Recorded information:
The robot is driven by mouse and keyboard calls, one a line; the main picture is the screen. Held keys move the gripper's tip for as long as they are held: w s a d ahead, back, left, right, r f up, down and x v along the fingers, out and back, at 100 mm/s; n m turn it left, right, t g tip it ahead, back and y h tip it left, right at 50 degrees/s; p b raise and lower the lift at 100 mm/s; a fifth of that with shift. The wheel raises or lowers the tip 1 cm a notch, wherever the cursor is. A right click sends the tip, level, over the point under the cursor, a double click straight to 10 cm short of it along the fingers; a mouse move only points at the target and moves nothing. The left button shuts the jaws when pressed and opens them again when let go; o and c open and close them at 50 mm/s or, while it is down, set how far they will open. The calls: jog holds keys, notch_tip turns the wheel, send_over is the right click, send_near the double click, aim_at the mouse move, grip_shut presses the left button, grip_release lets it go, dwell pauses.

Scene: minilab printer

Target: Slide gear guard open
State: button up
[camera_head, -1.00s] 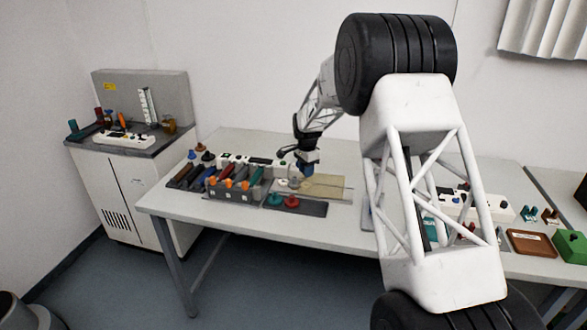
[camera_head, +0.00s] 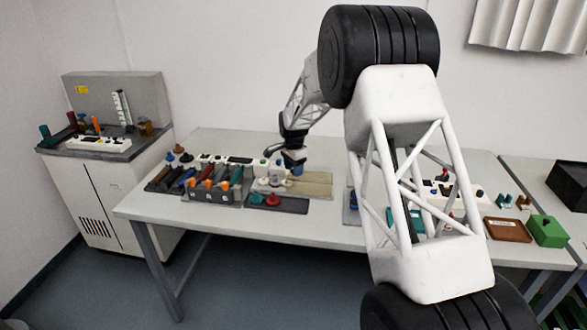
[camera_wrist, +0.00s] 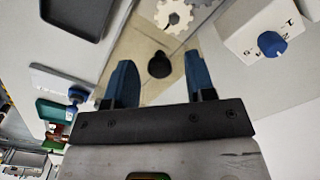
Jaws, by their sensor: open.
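The gear guard (camera_head: 312,186) is a flat tan, see-through-looking plate on the bench; in the wrist view the guard (camera_wrist: 142,50) carries a round black knob (camera_wrist: 158,66). Pale gears (camera_wrist: 174,14) show beyond the guard's edge in the wrist view, and the gears (camera_head: 272,182) lie left of it in the head view. My gripper (camera_head: 293,165) is over the guard's left part, pointing down. In the wrist view my gripper (camera_wrist: 159,60) is open, its two blue fingers on either side of the knob with gaps. Whether the fingertips reach down to knob height I cannot tell.
A white control box with a blue knob (camera_wrist: 272,44) stands close by my gripper. A dark tray (camera_head: 278,203) with green and red knobs lies in front of the guard. A rack of coloured cartridges (camera_head: 212,190) stands left. The bench front is clear.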

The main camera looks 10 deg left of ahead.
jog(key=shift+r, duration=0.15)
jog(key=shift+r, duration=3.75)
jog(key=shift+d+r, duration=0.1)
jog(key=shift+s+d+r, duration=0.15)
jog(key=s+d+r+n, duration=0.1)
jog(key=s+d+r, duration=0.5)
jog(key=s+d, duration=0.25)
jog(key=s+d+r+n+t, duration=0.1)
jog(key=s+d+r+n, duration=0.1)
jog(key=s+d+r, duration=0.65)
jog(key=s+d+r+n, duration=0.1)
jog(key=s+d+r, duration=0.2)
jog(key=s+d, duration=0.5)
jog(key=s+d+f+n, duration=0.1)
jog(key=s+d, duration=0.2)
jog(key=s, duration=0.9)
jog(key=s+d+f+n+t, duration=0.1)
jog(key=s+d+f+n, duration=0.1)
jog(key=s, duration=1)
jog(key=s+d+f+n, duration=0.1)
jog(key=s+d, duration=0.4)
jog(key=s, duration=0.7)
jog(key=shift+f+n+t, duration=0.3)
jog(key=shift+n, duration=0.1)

Stated goal:
Show the lines of the data that hold the word "button".

Answer to this exercise:
The robot is driven by mouse and keyboard calls, one a line; the main picture is the screen. Held keys move the gripper's tip for as long as they are held: w s a d ahead, back, left, right, r f up, down and x v along the fingers, out and back, at 100 mm/s; n m turn it left, right, t g tip it ahead, back and y h tip it left, right at 50 degrees/s; p b raise and lower the lift at 100 mm/s; a fifth of that with shift. The wheel raises or lowers the tip 1 cm a notch, wherever the cursor is. A right click sends the tip, level, over the point under the cursor, a double click straight to 10 cm short of it along the fingers; a mouse move only points at the target and moves nothing. The left button shuts the jaws when pressed and opens them again when let go; o and c open and close them at 50 mm/s or, while it is down, set how far they will open. The calls: jog holds keys, notch_tip turns the wheel, send_over is the right click, send_near the double click, aim_at the mouse move, grip_shut presses the left button, grip_release lets it go, dwell pauses.
State: button up

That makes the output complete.